Monday, August 17, 2009

Tearing Down Games (And putting them back together!)

A while back, I mentioned there was a system Mike and I used to tear down and set up OCS games in progress. As we're currently hip deep in a Red Star Rising game, now's a good time to explain the system. Having it at your disposal may help you tackle longer games, as you won't have as much need to keep the game set up over time.

I found it in an old issue of Operations. I think it was the Gaming Techniques article in Operations #30, but I honestly can't recall.

This technique will work for any game that consists of 1/2” counters (only) and a map that has easily referenced hexes (or areas, or spaces, or whatever.)

The key to the system is a specific kind of ice cube tray that makes 1/2” ice cubes. These are referred to as “mini ice cube trays” or Pro Cocktail Mini Ice Cube Trays, or something like that. You'll also need some sort of recording device such as a notebook or piece of paper or Notepad or Excel on your computer.

Each tray has 90 spaces in it. You can see examples of what I'm talking about here. I've got four of these trays. The last time Mike and I tore down Sicily, it took 2 1/3 trays to hold everything. They're usually sold in packs of two for $5-7 or so.

To tear down the game, you do the following:

Take a stack of counters at a particular hex. (note the hex location) and put the stack into the top-left space of the ice cube tray. Orient the stack such that the bottom points away from you, and counters sit so you can read them. (This will have the edges of the counters pointing up as if you're laying the stack on its side.) Keep doing this until you finish the first row of six spots in the tray. You should also now have a row of six hex references noted down.

Go to the next hex on the map, and the next row in the tray. You should now be moving typewriter-like along your notation as well as the ice cube tray. If you fill up the first tray, go on to another sheet of paper (or whatever notation method you care about) and continue on into another tray. Labeling the trays wouldn't hurt.

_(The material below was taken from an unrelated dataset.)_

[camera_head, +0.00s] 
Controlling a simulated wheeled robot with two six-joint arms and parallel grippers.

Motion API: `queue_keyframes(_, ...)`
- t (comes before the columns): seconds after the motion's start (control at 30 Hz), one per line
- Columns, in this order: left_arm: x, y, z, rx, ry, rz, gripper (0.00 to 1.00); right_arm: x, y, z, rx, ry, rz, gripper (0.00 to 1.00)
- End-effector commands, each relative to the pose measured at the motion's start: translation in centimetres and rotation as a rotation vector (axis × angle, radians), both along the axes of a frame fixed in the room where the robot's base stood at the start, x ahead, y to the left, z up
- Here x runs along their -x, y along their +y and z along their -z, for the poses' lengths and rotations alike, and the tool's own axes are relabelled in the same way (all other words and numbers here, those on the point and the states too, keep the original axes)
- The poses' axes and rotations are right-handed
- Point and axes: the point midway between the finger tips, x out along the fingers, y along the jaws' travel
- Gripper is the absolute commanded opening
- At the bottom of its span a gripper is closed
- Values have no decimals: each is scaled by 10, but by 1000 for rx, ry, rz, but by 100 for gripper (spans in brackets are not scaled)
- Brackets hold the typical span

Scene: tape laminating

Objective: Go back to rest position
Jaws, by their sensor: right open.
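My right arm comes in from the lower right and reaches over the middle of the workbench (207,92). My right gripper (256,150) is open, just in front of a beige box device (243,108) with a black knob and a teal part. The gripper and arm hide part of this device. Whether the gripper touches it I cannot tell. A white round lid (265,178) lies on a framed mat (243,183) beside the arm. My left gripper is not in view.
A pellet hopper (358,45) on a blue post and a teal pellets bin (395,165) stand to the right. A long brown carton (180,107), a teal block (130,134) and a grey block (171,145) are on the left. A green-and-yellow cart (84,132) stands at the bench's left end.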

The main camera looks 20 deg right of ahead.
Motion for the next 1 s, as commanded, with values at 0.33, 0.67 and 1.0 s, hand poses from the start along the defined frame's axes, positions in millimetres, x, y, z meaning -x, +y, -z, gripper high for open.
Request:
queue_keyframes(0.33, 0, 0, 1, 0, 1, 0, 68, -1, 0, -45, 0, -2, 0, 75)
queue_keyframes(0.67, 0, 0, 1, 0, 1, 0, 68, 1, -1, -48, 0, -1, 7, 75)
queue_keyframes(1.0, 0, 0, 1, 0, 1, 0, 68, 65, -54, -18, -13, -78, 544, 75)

You'll develop your own take on this system relatively quickly. I use the “readability” orientation of the counters to know which side of the tray is the “front” and can then match up the top-left of the tray to the beginning of my notes rather easily. It also helps keep track of which is the top of the stack.

There's a few tips/tricks I've discovered after having done this a couple times.

  1. Photograph the board before tearing down. You won't be able to verify anything but the top counter in a stack, but it will help you confirm “odd” placements when you're setting the game back up. Even the most meticulous record-keeping can be off by a hex here and there.

  2. Don't overfill the spaces in the tray. I think they can hold about seven or eight normal counters. If you need to, move on to a second space for tall stacks. You'll have a devil of a time getting them back out again.

  3. Having separate trays for each side can split the work and make teardown go even faster. It can even keep the fog of war in place if you care about that.

  4. Occasionally, there will be a counter that slips down and lodges itself into the tray. Save it for when you get the rest of the counters out of the tray and then work on it with nothing else in the tray to disturb. It's possible to damage counters that get stuck this way, so take care. Consider having some blank ½ counters around to put behind counters going into a slot on their own.

  5. Use tweezers. Don't even consider doing this without them.

  6. The system works better on games that have a fair amount of stacking, as it's easier to have four or six counters in a slot than one.

  7. I work across the short end of the tray, as it's easier to have fifteen rows of six columns than the reverse.

It took me about 30 minutes to tear down Sicily the last time and there were counters in something around 200 hexes. Setting the board back up took slightly less time as Mike took one tray and I took another. Once you get into the swing, it goes rather quickly.

I haven't looked around for solutions that will handle games with 5/8” or larger counters. It would be quite handy for games like Panzer Grenadier or similar that have larger counters.